By my understanding, from its first implementation to present, axis slaving/pairing has been implemented between (6) and (7), through the relatively simple expedient of copying all the requested movement of the master axis into the fields for the slave axis. This is why it would only work if the encoder counts/rev, revs/inch, direction reversal, achievable max rates and accel rates, etc. were identical.
Screw compensation or volumetric compensation would be applied in step (4). That is where we have to decide how many encoder counts away from machine zero each servo motor needs to be, to put the tool at a given coordinate position.
So, making the requested change is not so much a matter of adding additional code to the existing implementation, to look in compensation tables for the slave axis instead of the master axis; but is a matter of applying the rule that says "slave axis must do everything master axis does" at a different stage of the process (probably between steps (3) and (4). As is always the case with complex software, this will need to be done with a wary eye out for unintended consequences.

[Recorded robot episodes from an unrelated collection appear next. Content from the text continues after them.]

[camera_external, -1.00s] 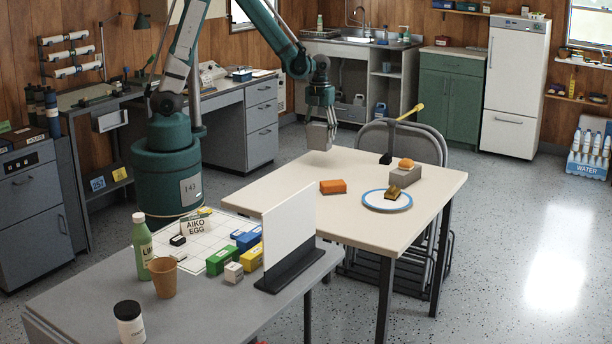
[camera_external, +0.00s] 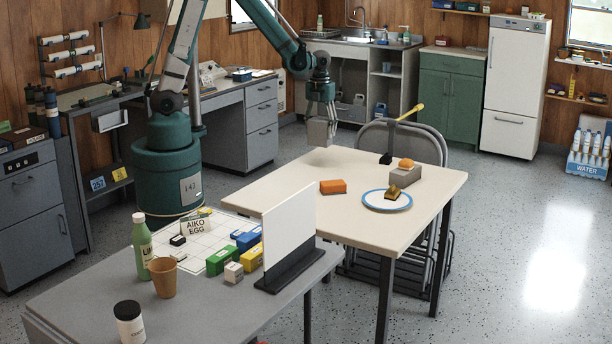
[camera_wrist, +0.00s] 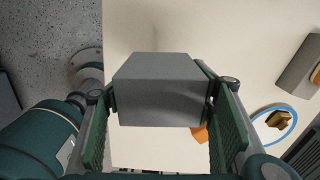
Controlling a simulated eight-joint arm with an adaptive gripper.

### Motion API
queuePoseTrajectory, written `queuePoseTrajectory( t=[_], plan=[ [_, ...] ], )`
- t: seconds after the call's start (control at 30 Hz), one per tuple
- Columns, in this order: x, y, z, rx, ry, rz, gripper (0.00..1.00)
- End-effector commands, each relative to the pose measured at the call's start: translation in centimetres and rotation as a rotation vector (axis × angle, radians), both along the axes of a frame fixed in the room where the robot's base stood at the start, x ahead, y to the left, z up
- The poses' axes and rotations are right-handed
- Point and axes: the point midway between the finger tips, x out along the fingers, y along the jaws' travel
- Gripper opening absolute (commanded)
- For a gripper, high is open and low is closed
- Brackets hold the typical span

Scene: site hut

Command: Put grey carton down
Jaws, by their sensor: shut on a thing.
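My gripper (camera_external: 321,117) is shut on a grey carton (camera_wrist: 160,90). In the wrist view the carton sits between the two green finger pads, which touch its sides. In the external view the carton (camera_external: 320,132) hangs from the fingers at the far left edge of the cream table (camera_external: 280,192). Its lower end is close to the tabletop; I cannot tell whether it touches. In the wrist view the cream tabletop (camera_wrist: 135,30) lies below the carton.
An orange block (camera_external: 333,187) lies on the table, with a blue-rimmed plate (camera_external: 375,203) holding a brown item to its right. The table's left part is clear.

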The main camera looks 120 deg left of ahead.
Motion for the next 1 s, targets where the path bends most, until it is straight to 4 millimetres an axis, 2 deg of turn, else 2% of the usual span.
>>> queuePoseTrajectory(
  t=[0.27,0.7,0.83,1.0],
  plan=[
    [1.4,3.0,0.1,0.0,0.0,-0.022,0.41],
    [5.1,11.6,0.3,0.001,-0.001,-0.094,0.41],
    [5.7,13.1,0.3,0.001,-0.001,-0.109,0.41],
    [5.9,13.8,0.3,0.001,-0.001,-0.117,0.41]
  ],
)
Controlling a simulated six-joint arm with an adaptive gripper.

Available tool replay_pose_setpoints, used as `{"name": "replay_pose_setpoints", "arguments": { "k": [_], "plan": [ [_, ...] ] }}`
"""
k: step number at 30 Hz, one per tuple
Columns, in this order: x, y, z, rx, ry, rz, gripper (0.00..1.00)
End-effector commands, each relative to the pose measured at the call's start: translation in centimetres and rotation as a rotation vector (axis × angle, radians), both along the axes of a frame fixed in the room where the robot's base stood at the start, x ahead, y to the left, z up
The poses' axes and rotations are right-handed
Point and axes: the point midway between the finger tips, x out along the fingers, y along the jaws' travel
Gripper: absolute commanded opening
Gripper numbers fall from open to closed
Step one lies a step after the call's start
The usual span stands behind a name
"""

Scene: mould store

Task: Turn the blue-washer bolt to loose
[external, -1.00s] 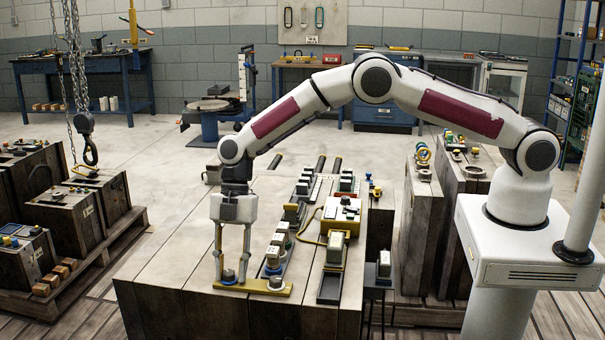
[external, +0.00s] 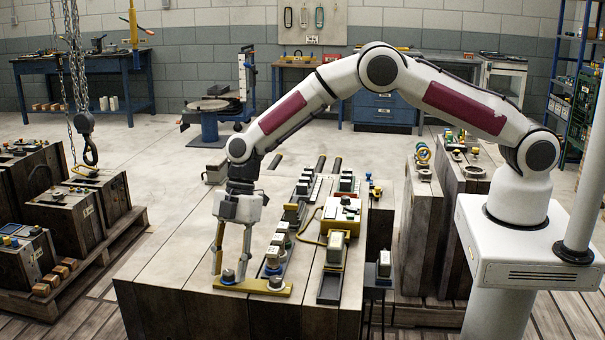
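The blue-washer bolt (external: 228,277) stands on a yellow plate (external: 255,288) at the front of the wooden block top. Its dark head shows above a blue ring. A second bolt (external: 276,282) sits at the plate's right end, with a pale or grey washer. My gripper (external: 230,273) points down over the blue-washer bolt, its fingers apart on either side of the head. A gap seems to show between fingers and head; contact is too small to be sure of. The head's turn angle and any marking for loose cannot be made out.
Right of the bolts, a rail with several small blocks (external: 273,262) runs back. A dark tray (external: 329,288) with an upright block and a yellow box (external: 341,214) stand further right. The block's left top (external: 170,265) is clear. A chain hook (external: 89,152) hangs at left.

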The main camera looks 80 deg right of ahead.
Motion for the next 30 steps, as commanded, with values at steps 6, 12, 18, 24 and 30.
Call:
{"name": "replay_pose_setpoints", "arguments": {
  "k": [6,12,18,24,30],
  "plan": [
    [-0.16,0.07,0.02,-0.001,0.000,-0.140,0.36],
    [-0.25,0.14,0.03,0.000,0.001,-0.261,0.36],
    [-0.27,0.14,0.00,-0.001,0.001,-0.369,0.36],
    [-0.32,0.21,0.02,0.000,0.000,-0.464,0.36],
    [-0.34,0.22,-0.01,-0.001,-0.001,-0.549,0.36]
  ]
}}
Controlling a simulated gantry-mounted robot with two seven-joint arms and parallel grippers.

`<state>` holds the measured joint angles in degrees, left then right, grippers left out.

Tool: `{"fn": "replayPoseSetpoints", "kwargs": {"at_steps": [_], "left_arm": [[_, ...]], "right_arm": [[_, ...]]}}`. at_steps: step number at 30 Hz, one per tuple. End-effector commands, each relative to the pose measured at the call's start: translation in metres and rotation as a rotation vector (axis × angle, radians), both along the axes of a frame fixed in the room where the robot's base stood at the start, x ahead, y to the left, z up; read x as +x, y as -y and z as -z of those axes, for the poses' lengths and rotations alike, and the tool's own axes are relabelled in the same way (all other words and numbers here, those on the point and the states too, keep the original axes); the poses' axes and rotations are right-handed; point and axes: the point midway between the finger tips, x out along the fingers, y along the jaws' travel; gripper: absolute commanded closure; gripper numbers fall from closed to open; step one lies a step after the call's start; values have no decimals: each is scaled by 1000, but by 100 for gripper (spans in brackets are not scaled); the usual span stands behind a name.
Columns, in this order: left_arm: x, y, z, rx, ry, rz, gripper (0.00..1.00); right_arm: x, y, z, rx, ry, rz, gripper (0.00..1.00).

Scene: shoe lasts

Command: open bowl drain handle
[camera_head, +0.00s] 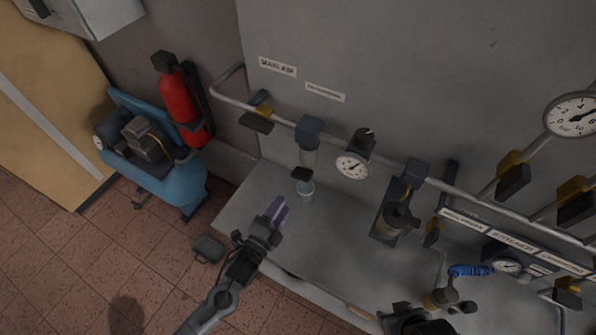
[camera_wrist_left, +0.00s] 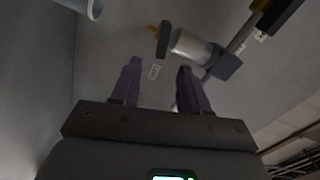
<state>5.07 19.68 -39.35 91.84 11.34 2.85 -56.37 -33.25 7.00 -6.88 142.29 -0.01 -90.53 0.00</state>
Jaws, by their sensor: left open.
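A clear filter bowl (camera_head: 308,158) hangs under a dark block on the wall pipe in the head view. A black drain handle (camera_head: 302,174) sits at its lower end. A small clear cup (camera_head: 305,190) stands on the ledge below. My left gripper (camera_head: 279,207) is open and empty, left of the cup and lower in the picture, apart from the handle. In the left wrist view the bowl (camera_wrist_left: 190,46) and the dark drain handle (camera_wrist_left: 163,40) appear beyond the two purple fingers (camera_wrist_left: 158,82). The cup (camera_wrist_left: 95,8) is cut by the top edge. I see no right gripper clearly.
A pressure gauge (camera_head: 352,166) is right of the bowl. A grey ledge (camera_head: 262,192) lies below. A red extinguisher (camera_head: 178,98) and blue compressor (camera_head: 175,187) stand at left.

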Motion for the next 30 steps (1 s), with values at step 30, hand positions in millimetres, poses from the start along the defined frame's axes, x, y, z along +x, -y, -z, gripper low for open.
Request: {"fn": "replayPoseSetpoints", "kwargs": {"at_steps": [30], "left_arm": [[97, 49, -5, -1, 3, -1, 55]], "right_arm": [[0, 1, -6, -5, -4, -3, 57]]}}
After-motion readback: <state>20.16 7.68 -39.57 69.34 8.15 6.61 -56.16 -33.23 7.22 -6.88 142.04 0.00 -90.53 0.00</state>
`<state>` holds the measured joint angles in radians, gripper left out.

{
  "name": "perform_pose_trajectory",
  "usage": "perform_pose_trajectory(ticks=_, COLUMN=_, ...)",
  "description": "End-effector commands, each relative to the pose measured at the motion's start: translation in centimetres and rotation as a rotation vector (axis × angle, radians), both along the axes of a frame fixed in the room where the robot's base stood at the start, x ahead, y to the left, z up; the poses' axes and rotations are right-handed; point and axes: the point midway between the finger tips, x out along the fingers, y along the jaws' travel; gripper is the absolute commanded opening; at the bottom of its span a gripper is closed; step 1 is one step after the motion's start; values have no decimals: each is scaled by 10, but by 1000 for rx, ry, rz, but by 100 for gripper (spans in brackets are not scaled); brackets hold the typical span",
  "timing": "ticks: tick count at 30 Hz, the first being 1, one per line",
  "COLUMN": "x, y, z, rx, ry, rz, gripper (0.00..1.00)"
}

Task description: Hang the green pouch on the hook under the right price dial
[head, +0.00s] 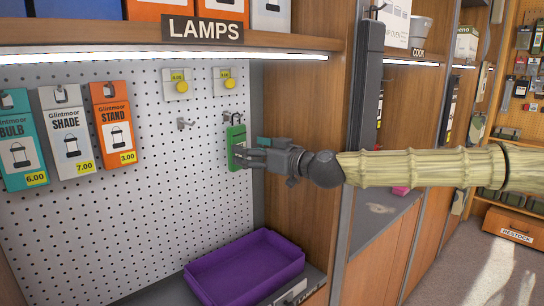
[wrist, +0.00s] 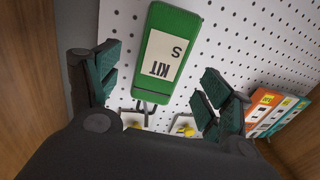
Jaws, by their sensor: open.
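The green pouch (head: 236,140) hangs upright against the white pegboard, at the hook (head: 237,117) below the right price dial (head: 226,79). Its dark loop is at that hook, and the pouch appears to hang from it. In the wrist view the pouch (wrist: 173,48) is upside down with a label reading "KIT S"; its loop is at the lower end. My gripper (head: 243,154) is at the pouch's lower right in the head view and hides part of it. In the wrist view my gripper's fingers (wrist: 158,85) are spread wide, with clear gaps on both sides of the pouch.
An empty hook (head: 185,124) is under the left price dial (head: 176,83). Boxed lamp goods, such as the orange box (head: 113,122), hang at left. A purple tray (head: 245,270) stands below. A wooden panel (head: 290,210) is close on the right.

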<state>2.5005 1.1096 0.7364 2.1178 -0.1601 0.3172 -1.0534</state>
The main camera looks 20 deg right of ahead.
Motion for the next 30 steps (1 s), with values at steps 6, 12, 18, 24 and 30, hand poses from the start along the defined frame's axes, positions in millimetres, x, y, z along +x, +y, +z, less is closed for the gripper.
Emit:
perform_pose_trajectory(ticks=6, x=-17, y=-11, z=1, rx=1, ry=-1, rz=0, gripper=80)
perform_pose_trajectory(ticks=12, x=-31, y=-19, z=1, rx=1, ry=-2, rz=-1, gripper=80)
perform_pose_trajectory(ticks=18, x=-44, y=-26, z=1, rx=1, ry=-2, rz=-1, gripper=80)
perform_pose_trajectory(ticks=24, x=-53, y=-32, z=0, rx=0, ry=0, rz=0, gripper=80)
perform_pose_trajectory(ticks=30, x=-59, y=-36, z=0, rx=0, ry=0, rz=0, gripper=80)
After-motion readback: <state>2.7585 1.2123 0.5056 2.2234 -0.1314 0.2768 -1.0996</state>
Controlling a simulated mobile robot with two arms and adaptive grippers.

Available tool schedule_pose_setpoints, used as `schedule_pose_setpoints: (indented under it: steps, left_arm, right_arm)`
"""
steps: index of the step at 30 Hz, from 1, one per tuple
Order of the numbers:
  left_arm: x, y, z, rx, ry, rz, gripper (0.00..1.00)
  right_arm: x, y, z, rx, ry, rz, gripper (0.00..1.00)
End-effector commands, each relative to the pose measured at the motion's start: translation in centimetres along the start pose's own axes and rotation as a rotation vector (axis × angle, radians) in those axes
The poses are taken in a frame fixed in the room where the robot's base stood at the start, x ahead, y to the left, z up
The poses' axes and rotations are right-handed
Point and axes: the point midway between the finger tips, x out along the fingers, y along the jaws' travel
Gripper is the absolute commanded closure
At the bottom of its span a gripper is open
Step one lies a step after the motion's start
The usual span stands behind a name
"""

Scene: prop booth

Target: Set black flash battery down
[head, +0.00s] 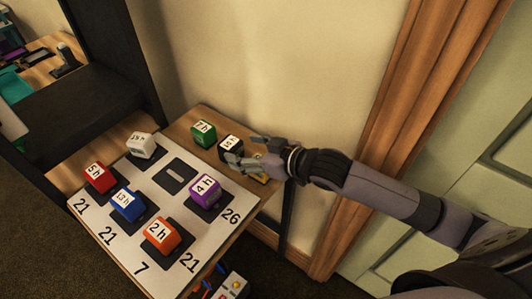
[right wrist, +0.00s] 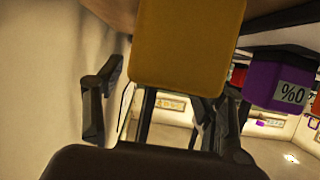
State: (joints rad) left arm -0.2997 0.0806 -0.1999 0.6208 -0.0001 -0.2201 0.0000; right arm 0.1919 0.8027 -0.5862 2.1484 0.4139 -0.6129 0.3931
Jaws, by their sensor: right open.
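The black flash battery (head: 231,143) is a dark cube with a white label on top. It stands at the back right of the wooden table (head: 183,124), off the white mat. My right gripper (head: 247,150) is open beside it, with its fingers close to the cube's right side. I cannot tell whether they touch it. In the right wrist view the fingers are spread apart (right wrist: 163,112), and the black battery is not clearly visible there. My left gripper is not in view.
A white mat (head: 148,184) with dark squares and numbers holds white, red, blue, orange and purple (head: 205,190) cubes. One dark square (head: 176,176) is bare. A green cube (head: 203,133) stands left of the battery. A yellow block (right wrist: 187,45) is close to my right wrist.

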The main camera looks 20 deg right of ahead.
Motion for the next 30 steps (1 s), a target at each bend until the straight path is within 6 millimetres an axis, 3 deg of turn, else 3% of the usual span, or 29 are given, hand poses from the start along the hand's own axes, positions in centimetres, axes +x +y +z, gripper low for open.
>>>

Edit: another factor not addressed above -- and one ripe for unintended consequences -- is jogging control with jog buttons and MPG handwheel. Jogging movement is generally handled down on the motion control processor, and not in the PC software which parses G codes. But having different screw compensation tables for the master and slave axes implies that, when jogging that paired axes, the two servos are required to make differing amounts of movement. For this feature to be implemented properly, all axis jogging movement would need to be done with screw compensation applied.